Conformalized Credal Regions for Classification with Ambiguous Ground Truth
Michele Caprio, David Stutz, Shuo Li, Arnaud Doucet
TL;DR
This work extends conformal prediction to probability-space credal regions, enabling empirical construction of convex, closed predictive regions for classification with ambiguous ground truth. By representing ground-truth uncertainty with plausibility regions $c(X_{n+1})$ and linking them to credal regions $\mathcal{P} = \{\text{Cat}(\lambda): \lambda \in c(X_{n+1})\}$, the authors achieve coverage guarantees at level $1-\alpha$ and introduce Impprecise Highest Density Sets (IHDS) to yield narrower predictive label sets with a $(1-\delta)(1-\alpha)$-type bound.

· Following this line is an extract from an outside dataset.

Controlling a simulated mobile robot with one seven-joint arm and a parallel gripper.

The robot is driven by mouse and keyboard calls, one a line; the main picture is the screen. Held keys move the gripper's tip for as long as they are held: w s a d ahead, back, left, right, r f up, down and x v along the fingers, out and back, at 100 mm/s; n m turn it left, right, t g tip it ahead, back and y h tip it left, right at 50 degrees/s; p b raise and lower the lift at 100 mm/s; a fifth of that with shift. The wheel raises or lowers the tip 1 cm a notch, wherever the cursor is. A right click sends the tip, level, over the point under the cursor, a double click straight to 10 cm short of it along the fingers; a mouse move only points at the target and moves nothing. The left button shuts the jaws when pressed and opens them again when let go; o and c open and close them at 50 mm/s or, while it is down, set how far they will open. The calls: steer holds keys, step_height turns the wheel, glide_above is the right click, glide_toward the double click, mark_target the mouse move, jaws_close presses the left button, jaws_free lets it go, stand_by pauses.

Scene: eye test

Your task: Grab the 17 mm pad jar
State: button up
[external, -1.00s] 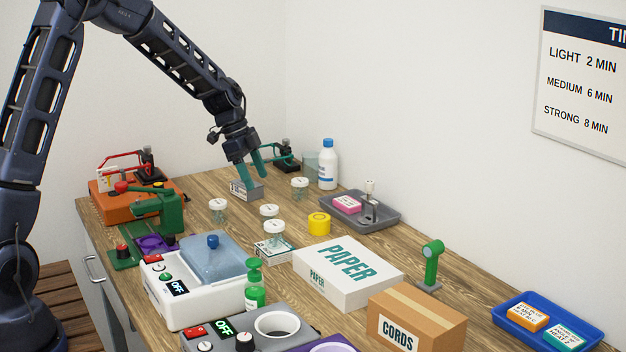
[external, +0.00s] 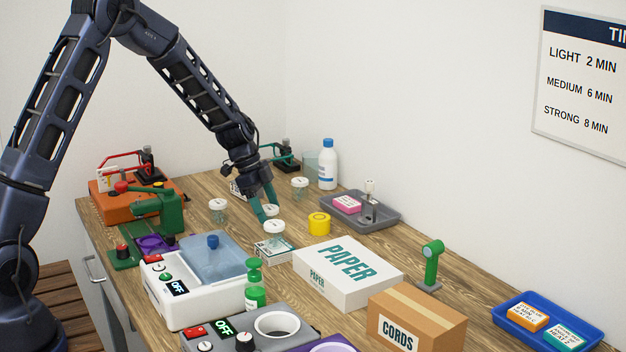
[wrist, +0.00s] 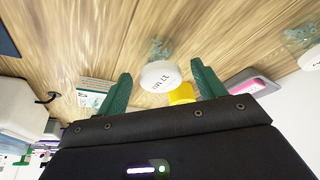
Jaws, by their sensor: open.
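My gripper (external: 264,210) is open, with its green fingers pointing down at the white-lidded jars in the middle of the table. In the wrist view, one clear jar with a white lid (wrist: 161,76) shows between the fingertips (wrist: 161,72), with a gap on each side. Its lid lettering is upside down and seems to read 17 MM. In the external view, a jar lid (external: 271,211) shows by the fingers and another jar (external: 274,227) stands just in front. Lid lettering is too small to read there. Other similar jars stand at left (external: 218,210) and behind (external: 300,188).
A white-and-green box (external: 268,251) and a yellow roll (external: 319,223) lie close by. The white bath (external: 185,300), paper box (external: 347,273) and grey tray (external: 385,219) surround the area. A white bottle (external: 327,165) stands behind. Some bare wood lies between the jars.

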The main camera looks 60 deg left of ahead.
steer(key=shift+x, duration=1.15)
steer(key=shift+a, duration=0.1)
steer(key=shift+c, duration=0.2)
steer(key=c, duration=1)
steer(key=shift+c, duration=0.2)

The approach disentangles epistemic and aleatoric uncertainty and provides a practical, more efficient alternative to standard conformal prediction by producing smaller prediction sets while maintaining calibration, demonstrated on synthetic and real datasets with ambiguous ground truth. The results support robust uncertainty quantification in IPML scenarios and offer a principled framework for handling annotation-imprecision in supervised learning.
Abstract
An open question in \emph{Imprecise Probabilistic Machine Learning} is how to empirically derive a credal region (i.e., a closed and convex family of probabilities on the output space) from the available data, without any prior knowledge or assumption. In classification problems, credal regions are a tool that is able to provide provable guarantees under realistic assumptions by characterizing the uncertainty about the distribution of the labels. Building on previous work, we show that credal regions can be directly constructed using conformal methods. This allows us to provide a novel extension of classical conformal prediction to problems with ambiguous ground truth, that is, when the exact labels for given inputs are not exactly known. The resulting construction enjoys desirable practical and theoretical properties: (i) conformal coverage guarantees, (ii) smaller prediction sets (compared to classical conformal prediction regions) and (iii) disentanglement of uncertainty sources (epistemic, aleatoric). We empirically verify our findings on both synthetic and real datasets.